### DATA LINES:
..............................

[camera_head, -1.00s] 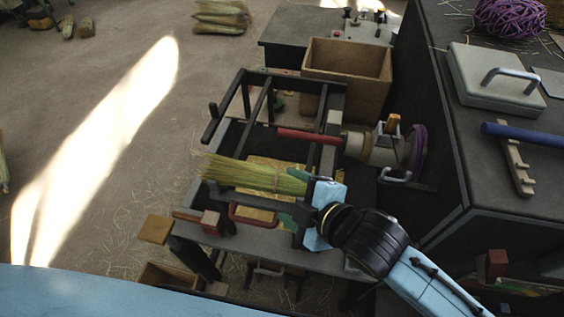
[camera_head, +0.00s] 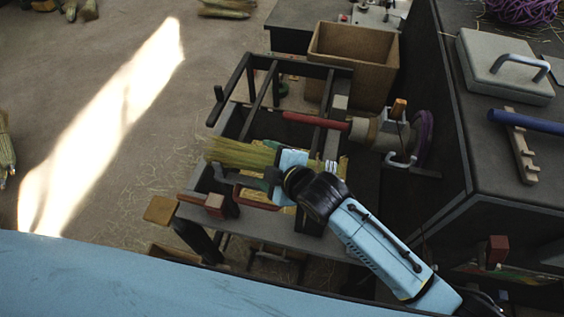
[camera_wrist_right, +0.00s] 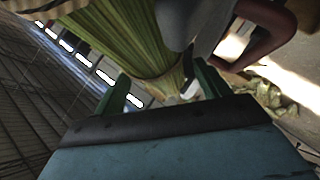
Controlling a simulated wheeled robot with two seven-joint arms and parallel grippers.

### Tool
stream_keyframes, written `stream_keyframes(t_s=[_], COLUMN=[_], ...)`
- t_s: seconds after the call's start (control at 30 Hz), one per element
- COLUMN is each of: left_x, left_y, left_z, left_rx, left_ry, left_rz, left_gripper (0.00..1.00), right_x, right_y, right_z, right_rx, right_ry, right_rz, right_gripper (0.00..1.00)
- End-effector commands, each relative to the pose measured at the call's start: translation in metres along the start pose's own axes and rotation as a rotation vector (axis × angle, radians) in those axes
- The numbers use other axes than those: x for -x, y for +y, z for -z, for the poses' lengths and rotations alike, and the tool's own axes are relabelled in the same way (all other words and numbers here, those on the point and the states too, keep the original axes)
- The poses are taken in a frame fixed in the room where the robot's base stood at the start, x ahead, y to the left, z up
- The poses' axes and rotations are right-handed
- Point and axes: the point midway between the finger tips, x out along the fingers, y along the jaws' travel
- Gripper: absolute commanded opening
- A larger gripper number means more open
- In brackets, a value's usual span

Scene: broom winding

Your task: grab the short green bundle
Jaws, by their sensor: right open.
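The green bundle (camera_head: 237,152) lies on the black-framed bench, its loose bristle end pointing left. My right gripper (camera_head: 258,168) is at the bundle's right part and hides that part in the head view. In the right wrist view the gripper's two green fingers (camera_wrist_right: 163,80) stand apart, and the green stalks (camera_wrist_right: 130,35) narrow down toward the space between them. I cannot tell whether the fingers touch the bundle. My left gripper is not in view.
A red bar (camera_head: 312,120) and a winding head with a purple wheel (camera_head: 424,138) sit just behind the bundle. A cardboard box (camera_head: 350,65) stands behind the bench. A dark table (camera_head: 480,150) is at right. Open floor lies left.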

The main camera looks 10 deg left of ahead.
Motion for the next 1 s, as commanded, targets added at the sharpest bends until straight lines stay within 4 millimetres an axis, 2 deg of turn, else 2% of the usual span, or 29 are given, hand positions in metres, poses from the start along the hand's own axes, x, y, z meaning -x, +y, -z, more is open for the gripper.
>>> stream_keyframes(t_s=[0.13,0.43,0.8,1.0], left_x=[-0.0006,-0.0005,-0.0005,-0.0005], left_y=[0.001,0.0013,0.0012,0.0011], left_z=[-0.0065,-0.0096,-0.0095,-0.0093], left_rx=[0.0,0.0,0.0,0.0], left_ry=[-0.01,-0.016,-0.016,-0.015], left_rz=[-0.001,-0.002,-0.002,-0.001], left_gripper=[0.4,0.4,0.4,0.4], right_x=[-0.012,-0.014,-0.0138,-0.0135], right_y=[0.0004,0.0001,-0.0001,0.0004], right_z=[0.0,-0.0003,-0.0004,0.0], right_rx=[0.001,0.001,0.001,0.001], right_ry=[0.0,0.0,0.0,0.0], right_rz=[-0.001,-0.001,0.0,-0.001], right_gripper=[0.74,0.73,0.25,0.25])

..............................

### THE TASK:
Return exactly, and only, the lines from the one containing "Controlling a simulated" down to the one containing "Your task: grab the short green bundle", with both of those lines included.

### CORRECT RESULT:
Controlling a simulated wheeled robot with two seven-joint arms and parallel grippers.

### Tool
stream_keyframes, written `stream_keyframes(t_s=[_], COLUMN=[_], ...)`
- t_s: seconds after the call's start (control at 30 Hz), one per element
- COLUMN is each of: left_x, left_y, left_z, left_rx, left_ry, left_rz, left_gripper (0.00..1.00), right_x, right_y, right_z, right_rx, right_ry, right_rz, right_gripper (0.00..1.00)
- End-effector commands, each relative to the pose measured at the call's start: translation in metres along the start pose's own axes and rotation as a rotation vector (axis × angle, radians) in those axes
- The numbers use other axes than those: x for -x, y for +y, z for -z, for the poses' lengths and rotations alike, and the tool's own axes are relabelled in the same way (all other words and numbers here, those on the point and the states too, keep the original axes)
- The poses are taken in a frame fixed in the room where the robot's base stood at the start, x ahead, y to the left, z up
- The poses' axes and rotations are right-handed
- Point and axes: the point midway between the finger tips, x out along the fingers, y along the jaws' travel
- Gripper: absolute commanded opening
- A larger gripper number means more open
- In brackets, a value's usual span

Scene: broom winding

Your task: grab the short green bundle

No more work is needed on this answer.